--- Begin Data rows ---

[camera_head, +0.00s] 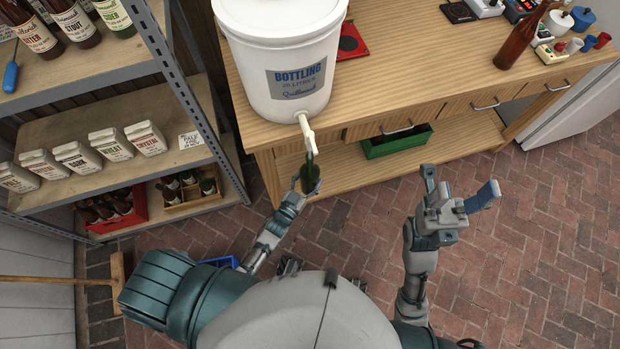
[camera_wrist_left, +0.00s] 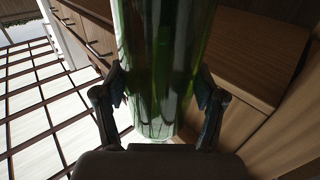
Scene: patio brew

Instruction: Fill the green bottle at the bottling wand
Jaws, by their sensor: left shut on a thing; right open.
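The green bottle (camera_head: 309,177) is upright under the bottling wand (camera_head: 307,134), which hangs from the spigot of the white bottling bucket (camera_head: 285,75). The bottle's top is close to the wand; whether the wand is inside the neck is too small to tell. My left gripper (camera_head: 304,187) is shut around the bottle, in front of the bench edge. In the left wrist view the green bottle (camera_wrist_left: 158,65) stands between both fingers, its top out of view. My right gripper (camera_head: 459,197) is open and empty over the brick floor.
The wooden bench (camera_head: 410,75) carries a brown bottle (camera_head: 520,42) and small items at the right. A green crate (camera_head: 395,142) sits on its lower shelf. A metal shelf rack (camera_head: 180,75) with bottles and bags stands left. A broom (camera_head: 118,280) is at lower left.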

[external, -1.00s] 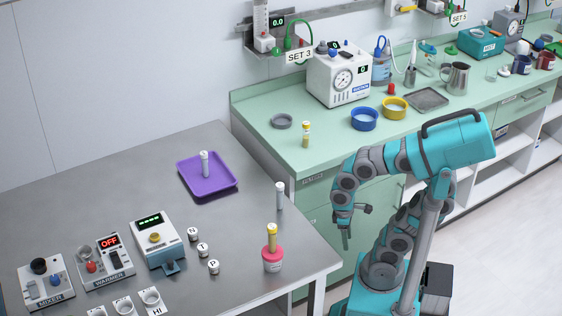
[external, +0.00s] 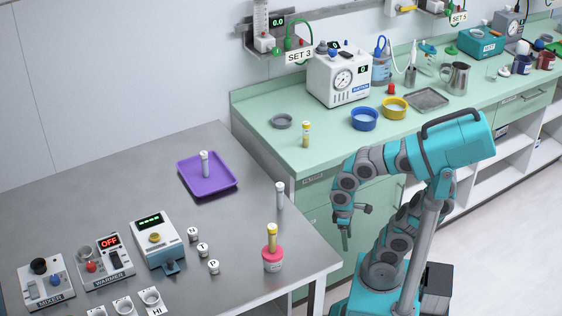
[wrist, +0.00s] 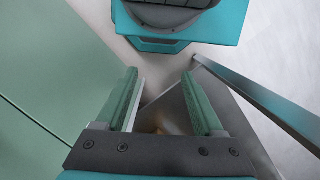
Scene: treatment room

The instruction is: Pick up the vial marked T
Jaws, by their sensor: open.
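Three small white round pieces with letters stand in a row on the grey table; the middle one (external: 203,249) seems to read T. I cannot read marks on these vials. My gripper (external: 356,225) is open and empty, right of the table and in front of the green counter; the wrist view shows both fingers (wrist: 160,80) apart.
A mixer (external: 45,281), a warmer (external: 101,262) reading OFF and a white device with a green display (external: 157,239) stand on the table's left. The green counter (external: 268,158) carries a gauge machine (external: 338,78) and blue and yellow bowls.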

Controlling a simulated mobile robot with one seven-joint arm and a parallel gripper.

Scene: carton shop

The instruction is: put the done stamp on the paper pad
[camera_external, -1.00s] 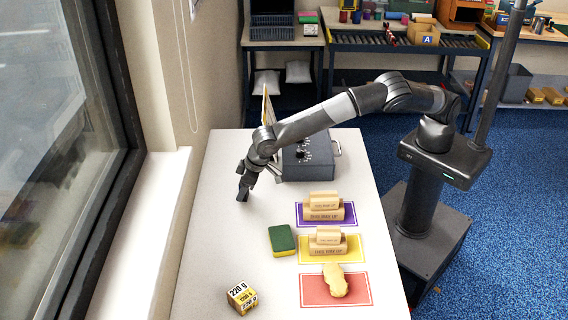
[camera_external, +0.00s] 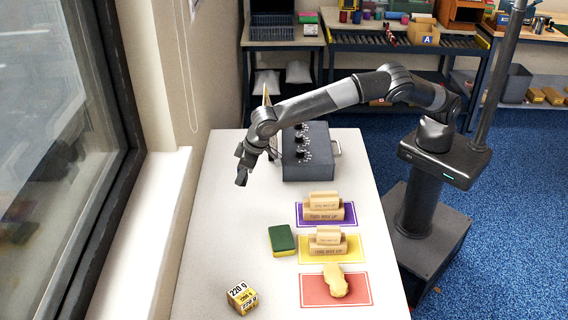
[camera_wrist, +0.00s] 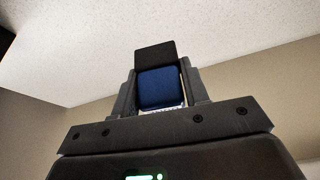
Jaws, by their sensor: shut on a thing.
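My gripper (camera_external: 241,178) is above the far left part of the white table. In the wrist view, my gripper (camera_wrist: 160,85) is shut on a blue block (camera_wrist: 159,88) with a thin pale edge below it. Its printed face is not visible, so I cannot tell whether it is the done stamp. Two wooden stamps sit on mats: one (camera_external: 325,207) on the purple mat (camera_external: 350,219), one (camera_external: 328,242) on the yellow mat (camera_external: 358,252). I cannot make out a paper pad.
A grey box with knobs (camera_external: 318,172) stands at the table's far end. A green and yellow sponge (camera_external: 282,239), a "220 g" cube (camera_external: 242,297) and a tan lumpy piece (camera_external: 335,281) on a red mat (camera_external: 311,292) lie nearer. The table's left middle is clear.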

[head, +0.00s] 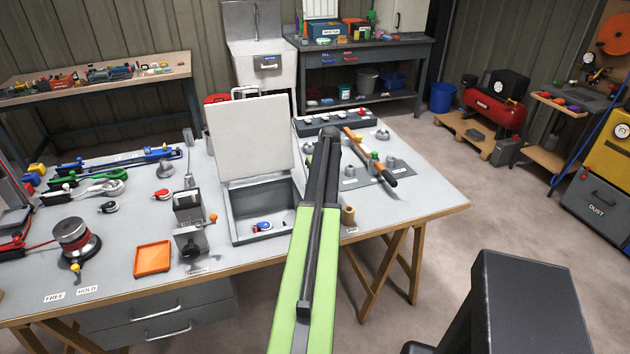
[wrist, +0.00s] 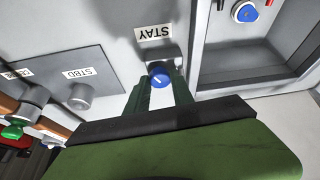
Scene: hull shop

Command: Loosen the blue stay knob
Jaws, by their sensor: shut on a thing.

--- End Data rows ---

Give only a number: how many lines of the data hold the string "Scene"?

4